** DATA ROWS **

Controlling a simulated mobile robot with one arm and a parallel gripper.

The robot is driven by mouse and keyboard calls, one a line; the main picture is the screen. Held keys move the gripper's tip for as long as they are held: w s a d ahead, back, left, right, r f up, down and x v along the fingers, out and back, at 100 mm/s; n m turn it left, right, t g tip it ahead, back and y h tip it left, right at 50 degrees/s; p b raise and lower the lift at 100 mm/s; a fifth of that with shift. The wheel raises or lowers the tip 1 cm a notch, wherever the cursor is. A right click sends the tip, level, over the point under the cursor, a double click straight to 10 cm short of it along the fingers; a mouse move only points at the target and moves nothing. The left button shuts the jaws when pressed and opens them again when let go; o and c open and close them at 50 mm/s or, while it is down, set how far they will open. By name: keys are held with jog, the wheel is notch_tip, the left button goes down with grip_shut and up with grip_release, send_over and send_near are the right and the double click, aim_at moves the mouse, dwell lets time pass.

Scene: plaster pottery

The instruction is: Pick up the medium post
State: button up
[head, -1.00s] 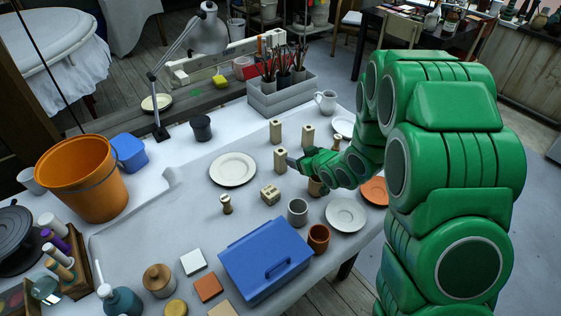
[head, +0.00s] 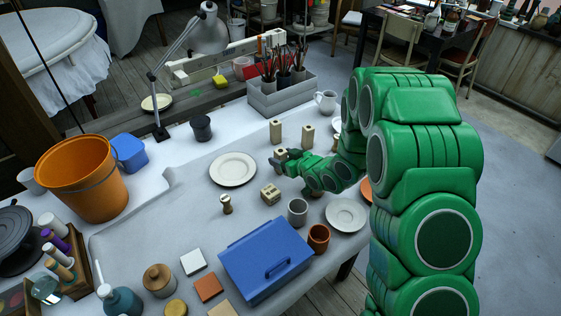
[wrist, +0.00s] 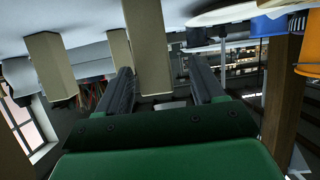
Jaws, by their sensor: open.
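Several beige square posts stand on the grey table. In the head view, one post (head: 276,131) is at the back, and another post (head: 308,136) is to its right. A third post is mostly hidden by my gripper (head: 279,159); I cannot tell for certain which is the medium one. In the wrist view, which looks upside down, my gripper (wrist: 160,78) is open. A near post (wrist: 148,50) lies between the fingers, closer to the left finger, with no grip on it visible. Two other posts (wrist: 50,65) (wrist: 120,52) show to its left.
A holed beige block (head: 270,193), a grey cup (head: 298,211) and a white plate (head: 233,169) stand near my gripper. A blue box (head: 266,258) is in front. A brush holder (head: 282,95) is behind the posts. Table left of the plate is mostly clear.

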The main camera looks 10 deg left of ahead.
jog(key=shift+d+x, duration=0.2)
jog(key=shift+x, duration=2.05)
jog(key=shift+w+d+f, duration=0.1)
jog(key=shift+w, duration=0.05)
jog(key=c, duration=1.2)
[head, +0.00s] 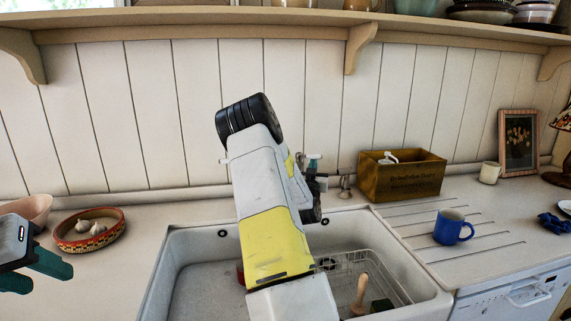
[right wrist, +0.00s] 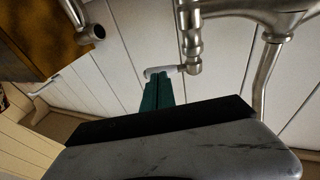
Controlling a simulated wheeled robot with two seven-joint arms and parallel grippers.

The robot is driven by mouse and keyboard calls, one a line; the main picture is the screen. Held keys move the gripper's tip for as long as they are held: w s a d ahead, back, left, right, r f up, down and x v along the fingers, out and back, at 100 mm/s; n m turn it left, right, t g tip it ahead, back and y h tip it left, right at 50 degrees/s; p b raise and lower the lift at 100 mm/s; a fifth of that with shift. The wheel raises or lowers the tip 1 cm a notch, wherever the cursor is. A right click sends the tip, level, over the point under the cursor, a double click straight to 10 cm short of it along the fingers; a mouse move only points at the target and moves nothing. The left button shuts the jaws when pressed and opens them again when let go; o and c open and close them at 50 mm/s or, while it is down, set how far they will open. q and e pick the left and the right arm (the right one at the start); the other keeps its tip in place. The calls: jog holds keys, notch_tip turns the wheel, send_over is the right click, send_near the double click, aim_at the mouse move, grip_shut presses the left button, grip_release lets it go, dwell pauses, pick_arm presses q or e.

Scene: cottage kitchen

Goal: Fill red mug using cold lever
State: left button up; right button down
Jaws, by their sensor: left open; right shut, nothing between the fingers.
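A small part of a red mug (head: 240,273) shows inside the white sink (head: 190,285); my right arm hides the rest. The metal tap (right wrist: 270,8) fills the top right of the right wrist view. A pale lever (right wrist: 166,70) sticks out sideways from its metal valve (right wrist: 191,40). My right gripper (right wrist: 158,80) is shut and empty, its green fingertips right at this lever; I cannot tell if they touch. In the head view my right arm mostly covers the tap. My left gripper (head: 36,274) is open and empty at the left edge, over the counter.
A wire rack (head: 345,268) with a wooden-handled brush (head: 360,292) is in the sink. A blue mug (head: 452,227) stands on the drainboard. A wooden box (head: 402,174) stands behind it. A patterned bowl (head: 70,243) with garlic sits on the left counter.

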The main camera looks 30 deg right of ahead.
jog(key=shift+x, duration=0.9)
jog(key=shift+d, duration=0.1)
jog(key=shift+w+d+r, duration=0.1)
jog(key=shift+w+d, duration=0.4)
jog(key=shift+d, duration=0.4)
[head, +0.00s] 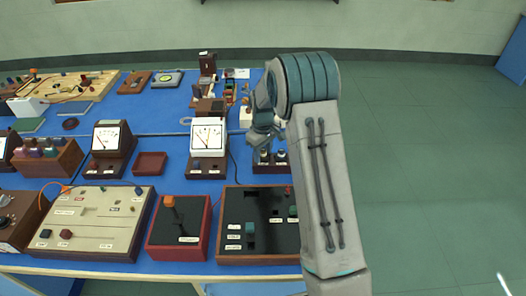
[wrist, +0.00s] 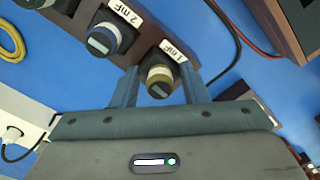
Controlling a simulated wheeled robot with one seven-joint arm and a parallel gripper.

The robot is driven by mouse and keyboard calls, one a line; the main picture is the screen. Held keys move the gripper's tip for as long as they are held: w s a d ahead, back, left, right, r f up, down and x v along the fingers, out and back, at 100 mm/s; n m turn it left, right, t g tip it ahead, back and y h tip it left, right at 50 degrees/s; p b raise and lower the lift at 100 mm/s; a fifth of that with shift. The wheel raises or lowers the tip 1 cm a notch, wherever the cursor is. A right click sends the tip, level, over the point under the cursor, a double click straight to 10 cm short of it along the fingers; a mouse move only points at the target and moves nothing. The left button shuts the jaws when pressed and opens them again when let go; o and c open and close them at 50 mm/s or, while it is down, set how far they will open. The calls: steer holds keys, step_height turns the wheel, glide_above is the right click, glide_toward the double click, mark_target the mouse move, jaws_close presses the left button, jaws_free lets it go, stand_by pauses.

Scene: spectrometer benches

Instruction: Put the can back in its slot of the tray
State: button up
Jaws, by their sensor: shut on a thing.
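The can (wrist: 159,80), yellowish with a pale band and a grey end, is between the two fingers of my gripper (wrist: 160,90) in the wrist view. My gripper is shut on it. The can is at the "1 mF" label of the dark brown tray (wrist: 150,50); I cannot tell whether it is fully down in its slot. A blue can (wrist: 102,40) stands at the "2 mF" label beside it. In the head view my gripper (head: 266,146) is over the tray (head: 272,168), and my arm covers part of the tray's right side.
A white-faced meter (head: 208,138) stands just left of the tray. A black panel box (head: 265,240) and a red box (head: 180,240) are in front. Cables (wrist: 232,45) run close by the tray in the wrist view. Floor (head: 430,150) is clear to the right.

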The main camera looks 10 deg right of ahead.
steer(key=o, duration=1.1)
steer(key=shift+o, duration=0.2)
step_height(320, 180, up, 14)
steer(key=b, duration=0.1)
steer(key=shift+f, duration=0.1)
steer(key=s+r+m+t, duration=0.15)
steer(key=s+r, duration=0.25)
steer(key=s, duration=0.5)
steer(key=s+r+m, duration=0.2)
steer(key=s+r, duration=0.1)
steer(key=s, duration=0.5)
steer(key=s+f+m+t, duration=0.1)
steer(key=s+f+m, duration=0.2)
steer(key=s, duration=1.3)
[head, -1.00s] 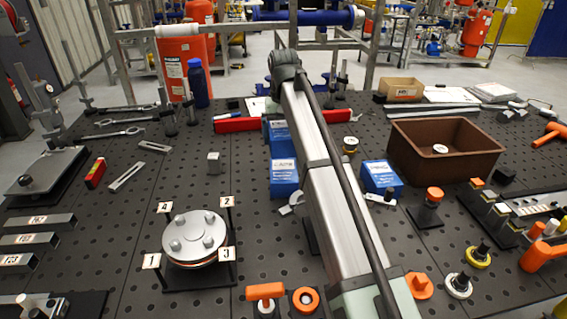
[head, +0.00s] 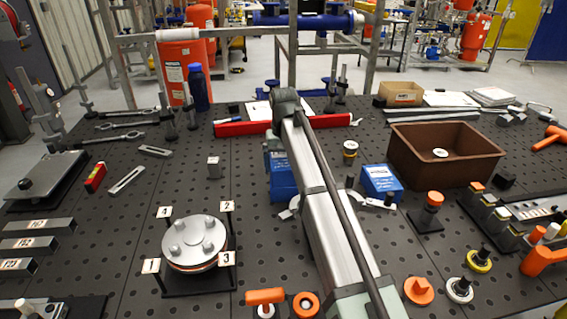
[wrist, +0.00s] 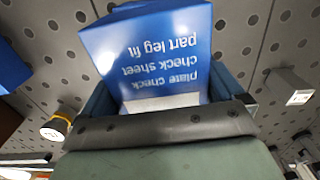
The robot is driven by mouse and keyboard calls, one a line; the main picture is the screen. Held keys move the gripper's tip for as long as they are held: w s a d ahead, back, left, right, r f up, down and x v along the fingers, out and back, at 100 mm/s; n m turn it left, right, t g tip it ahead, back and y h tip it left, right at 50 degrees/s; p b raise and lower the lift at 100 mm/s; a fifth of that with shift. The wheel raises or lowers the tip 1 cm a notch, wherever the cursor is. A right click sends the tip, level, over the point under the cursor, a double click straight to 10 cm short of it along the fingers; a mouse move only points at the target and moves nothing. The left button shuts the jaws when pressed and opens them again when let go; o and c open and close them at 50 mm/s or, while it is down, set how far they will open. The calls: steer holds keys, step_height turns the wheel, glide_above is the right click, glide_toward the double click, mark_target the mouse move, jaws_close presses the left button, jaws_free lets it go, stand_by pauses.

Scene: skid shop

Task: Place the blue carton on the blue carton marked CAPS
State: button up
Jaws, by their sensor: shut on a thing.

** SET EXERCISE **
Starting at the line that holds "Goal: Fill red mug using cold lever", copy each line exactly and stop after the line that holds "State: left button up; right button down".

** OUTPUT BELOW **
Goal: Fill red mug using cold lever
State: left button up; right button down

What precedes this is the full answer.